Technology & Innovation

Innovative technologies for an efficient connection

Modern technology makes the Dresden – Prague line faster, safer, and more efficient.
Illustrating Building Information Modelling (BIM) for the new Dresden-Prague line, this image showcases the integration of a tunnel with an AGRO-terminal.
Example for Building Information Modelling, depicting the integration of a tunnel, DB AG

Efficient planning with BIM

Building Information Modelling (BIM) is a working method that uses specialised software to network the various parameters and measurement data collected during the planning phase of a construction project and map them as a three-dimensional model. This model incorporates not only geometric data, but also parameters such as flood values, data from subsoil investigations and equally important factors such as environmental protection and monument conservation. From the very beginning, an important part of this process was the requirement to go through all planning variants with the same care in order to have an optimal basis for further decisions. BIM optimises the entire construction process, from the first planning steps, through all construction phases, to the completion and future maintenance of the project.

The new Dresden – Prague line started in 2019 as a BIM project and thus it will always be prepared to remain a digital, futureproof railroad.

Inside a tunnel with tracks, emergency lights, doors and the far tunnel exit.
DB AG / Daniel Saarbourg
Construction site in a spacious tunnel with bright, artificial light.
DB AG / Frank Kniestedt
A construction site in a tunnel at night: The bright lights illuminate large pieces of construction equipment and create harsh contrasts with their shadows. A worker wearing a high-visibility waistcoat can be seen next to a railway track.
DB AG / Daniel Saarbourg

Heart of the project:
The Erzgebirgstunnel

There is little doubt that the Erzgebirgstunnel between Heidenau and Chabařovice is the centrepiece of the new Dresden-Prague line project.

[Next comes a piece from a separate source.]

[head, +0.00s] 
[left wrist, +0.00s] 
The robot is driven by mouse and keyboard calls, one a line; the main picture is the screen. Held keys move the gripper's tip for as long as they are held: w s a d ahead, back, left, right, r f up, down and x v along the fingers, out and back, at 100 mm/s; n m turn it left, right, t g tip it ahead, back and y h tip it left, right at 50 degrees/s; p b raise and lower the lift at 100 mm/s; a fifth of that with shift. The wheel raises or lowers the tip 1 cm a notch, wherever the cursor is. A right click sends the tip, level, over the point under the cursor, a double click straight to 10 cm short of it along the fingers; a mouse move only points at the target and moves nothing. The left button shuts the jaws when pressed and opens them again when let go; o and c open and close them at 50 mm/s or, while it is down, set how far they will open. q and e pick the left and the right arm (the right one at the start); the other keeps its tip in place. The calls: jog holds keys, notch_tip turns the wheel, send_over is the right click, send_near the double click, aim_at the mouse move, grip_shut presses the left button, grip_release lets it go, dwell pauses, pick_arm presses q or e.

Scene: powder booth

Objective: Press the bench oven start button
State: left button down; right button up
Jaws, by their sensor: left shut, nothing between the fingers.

With a length of at least 30 km, of which about 18 km are on the German side and 12 km on the Czech side, the construction will not only be the longest tunnel in Germany upon completion, but the project also poses a significant challenge to the art of engineering.

Innovative construction for a future on rails with ETCS

The EU has made the Europe-wide use of ETCS (European Train Control System) mandatory by means of directives, and this obligation has been transposed into national law by the member states. The migration to ETCS is underway throughout Europe. The aim is to replace the variety of train control systems used in Europe and to introduce a uniform, interoperable European standard. This harmonisation of systems and processes increases reliability in cross-border rail operations and enables continuous cross-border traffic without technical barriers.

ETCS makes it possible to drive without main and advance signals and at the same time increases safety. The system can be compared to an autopilot, which has been common in commercial aviation for decades. According to the current state of the art, the ETCS - Level 2 system will probably be installed on the line.

Overhead line equipment

Electric railway operation requires a supply of electricity. The power comes from the overhead lines that can be seen along railway lines and enable the trains to drive. The overhead lines are supplied with electricity via substations, which convert the electricity for train propulsion. Among other things, an overhead line consists of masts, contact wires, insulators and earthing. The power supply is permanently controlled by special switching devices. There are various options for installing the overhead line within a tunnel. As part of the planning process, we determine the most suitable overhead line system for the Erzgebirgstunnel.